>> Begin

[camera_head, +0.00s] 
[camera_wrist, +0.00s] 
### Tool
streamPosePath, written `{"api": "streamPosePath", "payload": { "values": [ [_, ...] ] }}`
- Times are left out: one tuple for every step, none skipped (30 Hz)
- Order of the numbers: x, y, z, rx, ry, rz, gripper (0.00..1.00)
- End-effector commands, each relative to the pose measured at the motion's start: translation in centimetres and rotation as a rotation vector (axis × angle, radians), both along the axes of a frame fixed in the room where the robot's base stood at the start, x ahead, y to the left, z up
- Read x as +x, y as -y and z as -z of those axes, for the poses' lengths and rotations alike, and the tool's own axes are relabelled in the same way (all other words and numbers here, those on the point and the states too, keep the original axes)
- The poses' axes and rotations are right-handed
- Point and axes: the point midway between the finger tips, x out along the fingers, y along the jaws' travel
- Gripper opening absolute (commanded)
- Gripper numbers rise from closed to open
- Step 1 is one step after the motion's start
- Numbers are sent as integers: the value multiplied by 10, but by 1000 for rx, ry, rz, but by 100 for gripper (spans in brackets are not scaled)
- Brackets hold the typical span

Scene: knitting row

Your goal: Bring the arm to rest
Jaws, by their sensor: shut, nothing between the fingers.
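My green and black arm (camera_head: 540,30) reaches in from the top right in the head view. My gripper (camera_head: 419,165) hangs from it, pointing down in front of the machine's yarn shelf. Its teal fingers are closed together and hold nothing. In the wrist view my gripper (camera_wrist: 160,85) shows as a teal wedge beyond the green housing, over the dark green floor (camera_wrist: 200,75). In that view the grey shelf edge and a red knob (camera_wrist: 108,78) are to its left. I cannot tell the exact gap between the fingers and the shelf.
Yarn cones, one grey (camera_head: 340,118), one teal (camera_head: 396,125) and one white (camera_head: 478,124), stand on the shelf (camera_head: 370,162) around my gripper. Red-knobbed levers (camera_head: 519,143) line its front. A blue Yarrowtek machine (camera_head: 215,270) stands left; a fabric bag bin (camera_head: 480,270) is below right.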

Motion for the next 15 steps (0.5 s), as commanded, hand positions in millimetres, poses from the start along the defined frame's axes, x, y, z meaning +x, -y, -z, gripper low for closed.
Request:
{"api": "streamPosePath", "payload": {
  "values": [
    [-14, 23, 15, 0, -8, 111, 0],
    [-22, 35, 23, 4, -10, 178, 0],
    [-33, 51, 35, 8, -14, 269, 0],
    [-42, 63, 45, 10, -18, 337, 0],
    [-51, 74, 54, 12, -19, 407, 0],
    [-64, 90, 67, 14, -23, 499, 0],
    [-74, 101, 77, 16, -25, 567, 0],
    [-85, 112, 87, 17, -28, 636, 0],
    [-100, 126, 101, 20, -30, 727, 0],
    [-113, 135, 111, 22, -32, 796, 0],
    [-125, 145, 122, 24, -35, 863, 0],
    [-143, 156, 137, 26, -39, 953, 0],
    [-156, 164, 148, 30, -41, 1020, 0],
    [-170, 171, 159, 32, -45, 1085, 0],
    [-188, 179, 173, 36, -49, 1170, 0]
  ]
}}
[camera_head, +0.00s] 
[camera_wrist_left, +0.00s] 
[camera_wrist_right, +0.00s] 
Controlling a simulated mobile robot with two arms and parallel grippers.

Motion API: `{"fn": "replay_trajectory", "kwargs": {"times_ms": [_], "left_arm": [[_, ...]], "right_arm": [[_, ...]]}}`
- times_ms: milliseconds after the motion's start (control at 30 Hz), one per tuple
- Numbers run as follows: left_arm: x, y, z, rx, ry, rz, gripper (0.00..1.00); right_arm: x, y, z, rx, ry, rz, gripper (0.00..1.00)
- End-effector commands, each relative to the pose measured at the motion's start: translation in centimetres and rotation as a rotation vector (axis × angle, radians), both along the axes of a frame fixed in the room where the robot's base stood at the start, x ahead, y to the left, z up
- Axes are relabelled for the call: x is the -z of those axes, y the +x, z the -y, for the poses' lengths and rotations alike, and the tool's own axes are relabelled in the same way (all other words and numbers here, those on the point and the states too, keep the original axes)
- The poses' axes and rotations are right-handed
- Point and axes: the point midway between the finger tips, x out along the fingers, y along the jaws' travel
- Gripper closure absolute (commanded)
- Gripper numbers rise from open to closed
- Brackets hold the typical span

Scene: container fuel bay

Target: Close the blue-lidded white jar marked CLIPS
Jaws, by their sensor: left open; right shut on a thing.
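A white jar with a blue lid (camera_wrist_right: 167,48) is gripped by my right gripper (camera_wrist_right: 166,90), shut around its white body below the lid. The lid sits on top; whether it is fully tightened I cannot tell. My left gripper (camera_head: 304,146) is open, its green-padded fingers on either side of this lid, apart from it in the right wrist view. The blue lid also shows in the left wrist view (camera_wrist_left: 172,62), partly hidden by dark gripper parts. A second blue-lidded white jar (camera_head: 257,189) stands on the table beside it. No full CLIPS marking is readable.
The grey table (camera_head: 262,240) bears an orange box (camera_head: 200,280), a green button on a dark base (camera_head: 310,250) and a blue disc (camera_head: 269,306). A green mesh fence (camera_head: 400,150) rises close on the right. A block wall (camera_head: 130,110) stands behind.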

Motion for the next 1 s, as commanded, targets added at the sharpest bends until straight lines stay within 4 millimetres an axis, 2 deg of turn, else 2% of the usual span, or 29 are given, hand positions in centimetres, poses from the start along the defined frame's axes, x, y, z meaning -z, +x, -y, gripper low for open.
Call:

>> End

Each line in the material above must be retyped without alteration.

[camera_head, +0.00s] 
[camera_wrist, +0.00s] 
### Tool
streamPosePath, written `{"api": "streamPosePath", "payload": { "values": [ [_, ...] ] }}`
- Times are left out: one tuple for every step, none skipped (30 Hz)
- Order of the numbers: x, y, z, rx, ry, rz, gripper (0.00..1.00)
- End-effector commands, each relative to the pose measured at the motion's start: translation in centimetres and rotation as a rotation vector (axis × angle, radians), both along the axes of a frame fixed in the room where the robot's base stood at the start, x ahead, y to the left, z up
- Read x as +x, y as -y and z as -z of those axes, for the poses' lengths and rotations alike, and the tool's own axes are relabelled in the same way (all other words and numbers here, those on the point and the states too, keep the original axes)
- The poses' axes and rotations are right-handed
- Point and axes: the point midway between the finger tips, x out along the fingers, y along the jaws' travel
- Gripper opening absolute (commanded)
- Gripper numbers rise from closed to open
- Step 1 is one step after the motion's start
- Numbers are sent as integers: the value multiplied by 10, but by 1000 for rx, ry, rz, but by 100 for gripper (spans in brackets are not scaled)
- Brackets hold the typical span

Scene: knitting row

Your goal: Bring the arm to rest
Jaws, by their sensor: shut, nothing between the fingers.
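My green and black arm (camera_head: 540,30) reaches in from the top right in the head view. My gripper (camera_head: 419,165) hangs from it, pointing down in front of the machine's yarn shelf. Its teal fingers are closed together and hold nothing. In the wrist view my gripper (camera_wrist: 160,85) shows as a teal wedge beyond the green housing, over the dark green floor (camera_wrist: 200,75). In that view the grey shelf edge and a red knob (camera_wrist: 108,78) are to its left. I cannot tell the exact gap between the fingers and the shelf.
Yarn cones, one grey (camera_head: 340,118), one teal (camera_head: 396,125) and one white (camera_head: 478,124), stand on the shelf (camera_head: 370,162) around my gripper. Red-knobbed levers (camera_head: 519,143) line its front. A blue Yarrowtek machine (camera_head: 215,270) stands left; a fabric bag bin (camera_head: 480,270) is below right.

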Motion for the next 15 steps (0.5 s), as commanded, hand positions in millimetres, poses from the start along the defined frame's axes, x, y, z meaning +x, -y, -z, gripper low for closed.
Request:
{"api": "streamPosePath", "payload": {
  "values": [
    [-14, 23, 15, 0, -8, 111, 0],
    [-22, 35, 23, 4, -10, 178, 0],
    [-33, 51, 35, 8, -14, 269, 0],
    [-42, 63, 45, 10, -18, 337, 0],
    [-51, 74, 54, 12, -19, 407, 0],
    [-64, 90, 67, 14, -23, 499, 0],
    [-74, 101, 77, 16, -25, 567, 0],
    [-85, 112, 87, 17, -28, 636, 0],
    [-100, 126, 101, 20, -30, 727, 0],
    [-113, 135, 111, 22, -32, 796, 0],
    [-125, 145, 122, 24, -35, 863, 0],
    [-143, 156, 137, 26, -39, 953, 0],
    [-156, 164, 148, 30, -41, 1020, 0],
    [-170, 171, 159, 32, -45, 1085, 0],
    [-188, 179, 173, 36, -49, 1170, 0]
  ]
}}
[camera_head, +0.00s] 
[camera_wrist_left, +0.00s] 
[camera_wrist_right, +0.00s] 
Controlling a simulated mobile robot with two arms and parallel grippers.

Motion API: `{"fn": "replay_trajectory", "kwargs": {"times_ms": [_], "left_arm": [[_, ...]], "right_arm": [[_, ...]]}}`
- times_ms: milliseconds after the motion's start (control at 30 Hz), one per tuple
- Numbers run as follows: left_arm: x, y, z, rx, ry, rz, gripper (0.00..1.00); right_arm: x, y, z, rx, ry, rz, gripper (0.00..1.00)
- End-effector commands, each relative to the pose measured at the motion's start: translation in centimetres and rotation as a rotation vector (axis × angle, radians), both along the axes of a frame fixed in the room where the robot's base stood at the start, x ahead, y to the left, z up
- Axes are relabelled for the call: x is the -z of those axes, y the +x, z the -y, for the poses' lengths and rotations alike, and the tool's own axes are relabelled in the same way (all other words and numbers here, those on the point and the states too, keep the original axes)
- The poses' axes and rotations are right-handed
- Point and axes: the point midway between the finger tips, x out along the fingers, y along the jaws' travel
- Gripper closure absolute (commanded)
- Gripper numbers rise from open to closed
- Brackets hold the typical span

Scene: container fuel bay

Target: Close the blue-lidded white jar marked CLIPS
Jaws, by their sensor: left open; right shut on a thing.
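A white jar with a blue lid (camera_wrist_right: 167,48) is gripped by my right gripper (camera_wrist_right: 166,90), shut around its white body below the lid. The lid sits on top; whether it is fully tightened I cannot tell. My left gripper (camera_head: 304,146) is open, its green-padded fingers on either side of this lid, apart from it in the right wrist view. The blue lid also shows in the left wrist view (camera_wrist_left: 172,62), partly hidden by dark gripper parts. A second blue-lidded white jar (camera_head: 257,189) stands on the table beside it. No full CLIPS marking is readable.
The grey table (camera_head: 262,240) bears an orange box (camera_head: 200,280), a green button on a dark base (camera_head: 310,250) and a blue disc (camera_head: 269,306). A green mesh fence (camera_head: 400,150) rises close on the right. A block wall (camera_head: 130,110) stands behind.

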Motion for the next 1 s, as commanded, targets added at the sharpest bends until straight lines stay within 4 millimetres an axis, 2 deg of turn, else 2% of the usual span, or 29 are given, hand positions in centimetres, poses from the start along the defined frame's axes, x, y, z meaning -z, +x, -y, gripper low for open.
Call:

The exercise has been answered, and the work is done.